The hunters sent out more hounds, 11 in all, and the dogs had something cornered in the woods as Jordan made the initial approach. 

Nobody expected to see the giant black bear. 

Once Jordan was sure it was not a cow, he fired. The bear appeared to be unphased and scrambled away through the woods.

The dogs were hot on the bear’s heels as he led the hunters about three quarters of a mile through swampy forest. 

About 40 yards from where Conoconnara Swamp crosses Green Acres Road, Sorie spotted the bear and fired several times with his Winchester 88 lever action rifle. 

It took several shots to finally bring the bear down. 

The hunters collected their hounds and approached the massive bear. 

***

His daughter said a side by side ATV was brought in to drag the bear out of the swamp to the roadside. 

Dan Wilson, a local farmer, passed by and commented that the bear was the biggest one he had ever seen. 

He suggested they take the bear to Shield’s Fertilizer Company in Scotland Neck to have it weighed on certified scales. 

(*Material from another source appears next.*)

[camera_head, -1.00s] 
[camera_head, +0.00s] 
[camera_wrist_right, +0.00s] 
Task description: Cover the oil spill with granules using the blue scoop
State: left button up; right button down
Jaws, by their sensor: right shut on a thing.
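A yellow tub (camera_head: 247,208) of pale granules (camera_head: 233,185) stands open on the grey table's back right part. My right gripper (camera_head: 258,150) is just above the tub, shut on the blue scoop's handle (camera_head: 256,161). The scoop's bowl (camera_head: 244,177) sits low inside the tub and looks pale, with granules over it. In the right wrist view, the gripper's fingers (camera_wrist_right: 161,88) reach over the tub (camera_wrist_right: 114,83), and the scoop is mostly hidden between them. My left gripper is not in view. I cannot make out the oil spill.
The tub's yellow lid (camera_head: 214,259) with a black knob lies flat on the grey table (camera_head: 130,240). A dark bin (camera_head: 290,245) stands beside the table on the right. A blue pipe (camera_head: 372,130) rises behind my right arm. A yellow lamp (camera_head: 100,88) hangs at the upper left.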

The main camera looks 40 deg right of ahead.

Men from the small crowd that had gathered chipped in and the bear was rolled, pushed, and dragged onto the trailer.

Since then, Sorie said, the bear was carried to a bear-hunting club down in the Colerain area near where Jordan and Ayers live. “They got it dressed out. I kept a ham. It is pretty good. It’s been a long time since I’ve eaten bear. I’ve had some made into sausage and bear burger with the onions and stuff mixed in with it.”

As far as a reaction, Sorie said he didn’t have time to savor the kill. “It happened so quick and all. No sooner than I killed the bear I had to leave and go to an appointment that I had canceled one time that day.”

But he said he is appreciative of the efforts of the small hunting party. “The other three guys are the ones that did all the huffing and puffing and grunting and straining to get the bear out of the woods.”